Through his work with director Denis Villeneuve, composer Jóhann Jóhannsson invited audiences to think, instead of telling them how to feel.


Over the span of just a handful of film scores, Icelandic composer Jóhann Jóhannsson expanded our idea of what film music can be, earning Oscar nominations for “Sicario’s” sinister, evil-incarnate soundscape to the relatively upbeat, mind-racing energy that drove the Stephen Hawking biopic “The Theory of Everything.” Now, at age 48, this exciting young virtuoso has died, and though that tragically means a career cut short, expect to hear the echoes of his influence for years to come.


When one considers the sheer volume of Hollywood films made each year, it’s astonishing just how small the pool of composers relied upon to supply their soundtracks — which makes it all the more remarkable when a new talent appears on the scene. In Jóhannsson’s case, most of us took note when director Denis Villeneuve (himself an outsider, hailing from the world of French-language Canadian art cinema) tapped Jóhannsson to write the music for “Prisoners” — although he’d actually done a couple other English language projects, including SoYong Kim’s indie “For Ellen” and the Ashton Kutcher movie “Personal Effects,” prior.

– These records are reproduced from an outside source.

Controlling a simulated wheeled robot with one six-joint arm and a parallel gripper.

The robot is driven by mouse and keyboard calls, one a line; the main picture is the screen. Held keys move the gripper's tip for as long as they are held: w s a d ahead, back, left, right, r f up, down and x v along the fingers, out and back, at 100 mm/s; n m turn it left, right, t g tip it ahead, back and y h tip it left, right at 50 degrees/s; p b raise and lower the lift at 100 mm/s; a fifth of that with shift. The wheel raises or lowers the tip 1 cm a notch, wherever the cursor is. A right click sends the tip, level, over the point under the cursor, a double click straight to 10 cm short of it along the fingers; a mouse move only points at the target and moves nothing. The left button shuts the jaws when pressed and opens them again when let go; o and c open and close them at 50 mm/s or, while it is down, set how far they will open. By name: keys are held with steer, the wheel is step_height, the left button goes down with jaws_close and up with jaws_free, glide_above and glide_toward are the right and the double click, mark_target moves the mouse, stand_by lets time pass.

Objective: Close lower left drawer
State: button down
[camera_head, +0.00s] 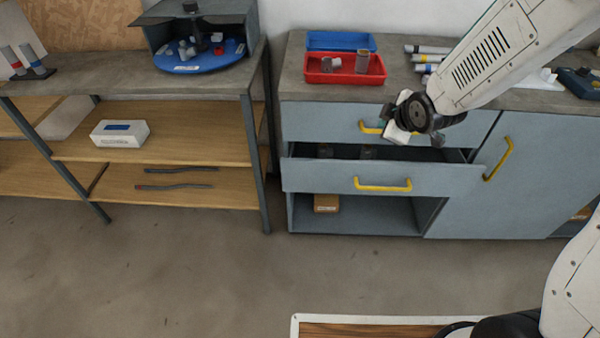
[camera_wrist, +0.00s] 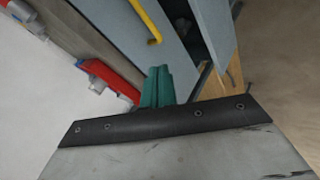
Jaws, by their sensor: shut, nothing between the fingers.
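The lower left drawer (camera_head: 310,176) is pulled out of the grey-blue cabinet, with its inside showing above its front panel. Its yellow handle (camera_head: 383,186) is clear of my gripper. My gripper (camera_head: 386,112) is in front of the upper drawer (camera_head: 310,122), above the open drawer and beside the upper drawer's yellow handle, which it partly hides. In the wrist view, the green fingers (camera_wrist: 157,87) are together and empty. That view also shows the upper handle (camera_wrist: 146,20) and the open drawer's front panel (camera_wrist: 214,30). Contact with the cabinet cannot be told.
A red tray (camera_head: 312,76) and a blue tray (camera_head: 340,33) stand on the cabinet top. Dark items (camera_head: 368,153) lie in the open drawer. A cabinet door (camera_head: 545,170) is to its right, an open shelf below.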

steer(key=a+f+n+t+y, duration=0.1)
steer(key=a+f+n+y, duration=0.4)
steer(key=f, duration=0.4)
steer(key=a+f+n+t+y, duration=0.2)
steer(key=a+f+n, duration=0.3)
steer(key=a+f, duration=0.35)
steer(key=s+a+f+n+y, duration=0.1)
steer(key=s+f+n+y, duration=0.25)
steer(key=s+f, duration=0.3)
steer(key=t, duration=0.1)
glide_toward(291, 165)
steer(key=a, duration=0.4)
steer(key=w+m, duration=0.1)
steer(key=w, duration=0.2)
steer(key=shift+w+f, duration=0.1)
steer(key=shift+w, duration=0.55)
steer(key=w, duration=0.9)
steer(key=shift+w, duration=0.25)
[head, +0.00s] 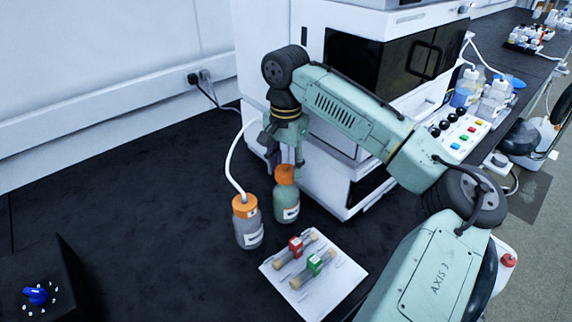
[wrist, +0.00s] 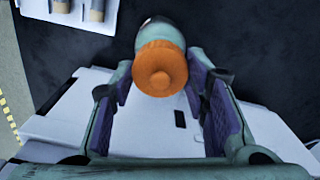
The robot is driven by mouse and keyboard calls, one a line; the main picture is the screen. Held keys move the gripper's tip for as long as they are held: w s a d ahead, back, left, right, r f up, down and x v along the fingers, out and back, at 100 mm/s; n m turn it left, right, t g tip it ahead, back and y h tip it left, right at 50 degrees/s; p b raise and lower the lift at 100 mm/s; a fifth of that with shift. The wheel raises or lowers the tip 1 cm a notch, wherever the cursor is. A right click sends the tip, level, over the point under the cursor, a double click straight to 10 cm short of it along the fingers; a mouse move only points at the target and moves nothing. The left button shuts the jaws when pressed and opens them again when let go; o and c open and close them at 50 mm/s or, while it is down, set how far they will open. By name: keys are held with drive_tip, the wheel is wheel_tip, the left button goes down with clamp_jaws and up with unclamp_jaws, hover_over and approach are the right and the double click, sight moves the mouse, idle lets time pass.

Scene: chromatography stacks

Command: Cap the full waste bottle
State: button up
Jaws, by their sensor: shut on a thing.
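A green bottle (head: 287,211) with a white label stands upright on the dark bench, below my gripper (head: 288,163). An orange cap (head: 285,175) is at its mouth; whether it is seated or just above the neck I cannot tell. In the wrist view my gripper (wrist: 161,78) has its two purple-padded fingers on either side of the orange cap (wrist: 160,70), shut on it. The bottle (wrist: 160,34) shows behind the cap. A second, greyish bottle (head: 248,232) stands just left, with an orange top (head: 244,206) and a white tube (head: 232,165) running into it.
A white tray (head: 340,294) with tubes and red and green pieces lies in front of the bottles. The white instrument (head: 322,190) stands close behind and right. A black box (head: 55,262) with a blue knob is at left. The bench between is clear.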

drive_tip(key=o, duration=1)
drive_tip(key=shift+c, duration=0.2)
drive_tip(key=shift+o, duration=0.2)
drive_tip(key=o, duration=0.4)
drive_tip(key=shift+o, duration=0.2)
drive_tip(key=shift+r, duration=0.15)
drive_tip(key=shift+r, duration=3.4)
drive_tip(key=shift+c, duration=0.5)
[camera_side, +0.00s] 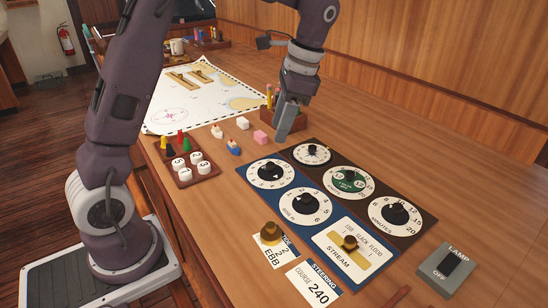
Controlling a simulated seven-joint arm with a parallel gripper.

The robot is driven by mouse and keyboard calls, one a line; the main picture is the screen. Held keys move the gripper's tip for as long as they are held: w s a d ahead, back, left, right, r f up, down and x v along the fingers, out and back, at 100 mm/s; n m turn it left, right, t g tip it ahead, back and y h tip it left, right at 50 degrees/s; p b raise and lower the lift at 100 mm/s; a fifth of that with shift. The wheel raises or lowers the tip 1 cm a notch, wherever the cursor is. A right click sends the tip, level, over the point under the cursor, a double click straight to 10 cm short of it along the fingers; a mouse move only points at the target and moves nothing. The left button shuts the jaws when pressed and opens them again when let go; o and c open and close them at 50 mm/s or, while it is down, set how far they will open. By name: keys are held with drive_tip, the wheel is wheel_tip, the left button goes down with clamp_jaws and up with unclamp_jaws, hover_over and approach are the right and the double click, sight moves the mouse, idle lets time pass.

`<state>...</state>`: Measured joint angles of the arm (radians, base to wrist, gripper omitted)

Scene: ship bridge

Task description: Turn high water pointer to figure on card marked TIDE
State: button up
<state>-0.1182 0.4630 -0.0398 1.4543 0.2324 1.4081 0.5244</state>
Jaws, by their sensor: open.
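My gripper (283,132) points down over the table, behind the dial panels and beside the pink block. It is open and holds nothing that I can see. The blue panel carries two white dials with black knobs: the upper dial (270,174) and the lower dial (305,207). Their labels are too small to read surely, so I cannot tell which bears the high water pointer. The TIDE card (273,259) lies left of the blue panel's near end. Its lower lines seem to read 2 and EBB; a brass knobbed weight (269,232) covers part of it.
The blue panel also has a STREAM slider (349,245). A brown panel beside it holds a green-centred dial (347,180) and a minutes dial (396,214). Small blocks, a numbered peg tray (183,176), a chart (205,100), a STEERING card (314,285) and LAMP switch (447,268) surround them.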

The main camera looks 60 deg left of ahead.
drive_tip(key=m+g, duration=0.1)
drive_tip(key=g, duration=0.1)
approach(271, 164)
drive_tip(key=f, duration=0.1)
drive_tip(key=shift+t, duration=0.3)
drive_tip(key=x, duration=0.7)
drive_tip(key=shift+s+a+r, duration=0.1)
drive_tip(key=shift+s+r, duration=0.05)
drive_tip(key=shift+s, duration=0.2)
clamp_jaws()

“Prisoners” was an unconventional thriller in nearly every respect, drawing out a macabre child-abduction case to nearly two and a half hours. Pushing back against genre clichés, Villeneuve let both the tension and underlying tragedy of the material fester in the audience’s imagination, and the fact that we went along with it owes a great deal to Jóhannsson’s contributions: Overseeing an orchestra in which icy strings took the lead, the composer created a sense of solemn dread, mixing in the haunting sound of a computer-processed cello to suggest a kind of devil’s mass. Jóhannsson’s music increased the tension not by falsely stirring up our anxiety, but by taking a step back and letting our imaginations run to worst-case scenarios of what the mystery’s solution might be (a strategy repeated in slow-burn Nicolas Cage starrer “Mandy,” an uneasy mind game that just premiered in Sundance’s midnight section).


That was the first of three collaborations between Jóhannsson and Villeneuve, followed by “Sicario” and “Arrival,” and each sounds radically different not just from the others, but from the vast majority of film music being produced today. “Sicario” picks up a technique Hans Zimmer had pioneered with director Christopher Nolan — namely, a deep foghorn-like, bass-driven score you can literally feel vibrating in your bones — and incorporated a number of digitally manipulated, virtually non-musical elements, including a kind of racing distortion most evident in “The Beast” track, capable of putting audiences physically on edge. It’s enough to give you nightmares, as if whatever dark force the film’s heroes were up against was clawing its way up directly from your subconscious.


Jóhannsson’s work on “Arrival” marks a career high, delivering a totally unprecedented, unexpectedly unique musical fingerprint to a film Villeneuve deliberately wanted to distinguish from science-fiction thrillers that had come before. Early on, as giant UFOs appear hovering over a dozen locations worldwide, Jóhannsson’s awestruck score prepares us for any eventuality. It doesn’t point to a terrifying extraterrestrial invasion per se, but instead opens our minds — which, of course, is precisely the attitude Amy Adams needs in order to interpret the visitors’ alien message. Like “Prisoners,” so much of “Arrival” depends on audiences’ willingness to go deep with Villeneuve, to spend the extra mental energy considering what the movie itself only begins to suggest, and in that respect the score becomes an essential tool, inviting (and perhaps even sparking) that more profound level of engagement with the material.


Villeneuve had intended to collaborate with Jóhannsson again on “Blade Runner 2049,” and the composer had actually secretly begun work on a score long before the world even learned that Villeneuve had been tapped to direct the project. For some reason, Villeneuve opted to go in a different direction (both sides had been diplomatically silent on the subject). Knowing Jóhannsson’s work, it’s easy to guess that the stunningly original musician may have veered too far from the musical identity established by Vangelis in Ridley Scott’s 1982 classic (whereas Benjamin Wallfisch and Hans Zimmer, who ultimately landed the gig, pay their respects, while innovating their own sound in the process).


One thing Villeneuve made eminently clear in interviews was that he had hoped to use Jóhannsson again. Yet despite the composer’s tragic and untimely death, audiences still haven’t heard the last of his scores — between “Mandy,” James Marsh’s “The Mercy” (which opened yesterday in the U.K.) and Garth Davis’ upcoming “Mary Magdalene,” there are several more to come. More importantly, Jóhannsson’s technique of combining acoustic instruments and unconventional digital enhancements to position a film’s identity, as opposed to merely underscoring the action, was recognized and embraced by his peers (as his two Oscar nominations attest), and with any luck, other composers can be expected to carry on the work he started.